1.2.2 The Demand Curve Flashcards
What is demand?
The quantity of a good/service that consumers are willing and able to buy at a given price, at a particular time.
What is a market?
A market is anywhere buyers and sellers can exchange goods or services.
How is price determined by the market?
The price charged for and quantity sold of each good/service are determined by the levels of demand and supply in the market.
What does the demand curve show?
The relationship between price and quantity demanded.
At any given point along the curve, it shows the quantity of the good/service that would be bought at a particular price.
Demand curve diagram
What is movement along the demand curve caused by?
Changes in price
What is an extension in demand?
When demand increases along the curve
What is a contraction in demand?
When demand decreases along the curve
What does a downwards sloping demand curve show?
The higher the price charged for a good, the lower the quantity demanded.
In general, consumers aim to pay the lowest price possible for goods and services. As prices decease, more consumers are willing and able to purchase a good or service – so lower prices means higher demand.
Diminishing marginal utility
As consumption increases, the marginal utility derived from each additional unit consumed decreases. (Where a consumer is less satisfied with every additional unit of good they are consuming). Example: All you can eat buffets – people want food less, the more they eat.

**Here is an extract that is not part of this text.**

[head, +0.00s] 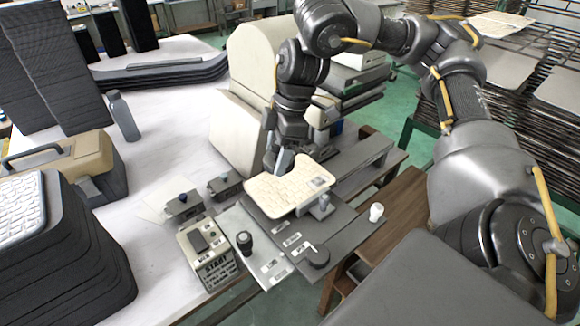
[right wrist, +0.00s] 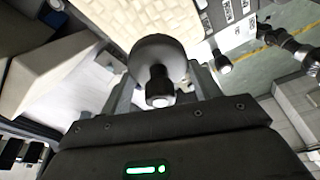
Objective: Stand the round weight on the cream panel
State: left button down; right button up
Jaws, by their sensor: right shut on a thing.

What does a shift left of the demand curve show?
A decrease in the quantity demanded at every price.
What does a shift right of the demand curve show?
An increase in the quantity demanded at every price.
What are two main factors causing a shift in the demand curve?
- Changes in taste and fashion can cause the demand curve to shift to the right if something is popular, and to the left when it is out of fashion.
- Changes to people’s real income, the amount of goods/services that a consumer can afford to purchase with their income can affect the demand for different types of goods differently.
Normal goods
Goods which people will demand more of if their real income increases.
This means that a rise in real income causes the demand curve to shift to the right – people want to buy more of the good at each price level.
For example, DVDs
Inferior goods
Goods which people demand less of if their real income increases.
This means that a rise in real income causes the demand curve to shift to the left – people demand less at each price level since they’ll often switch to more expensive goods instead.
For example, Bus tickets or cheap clothing.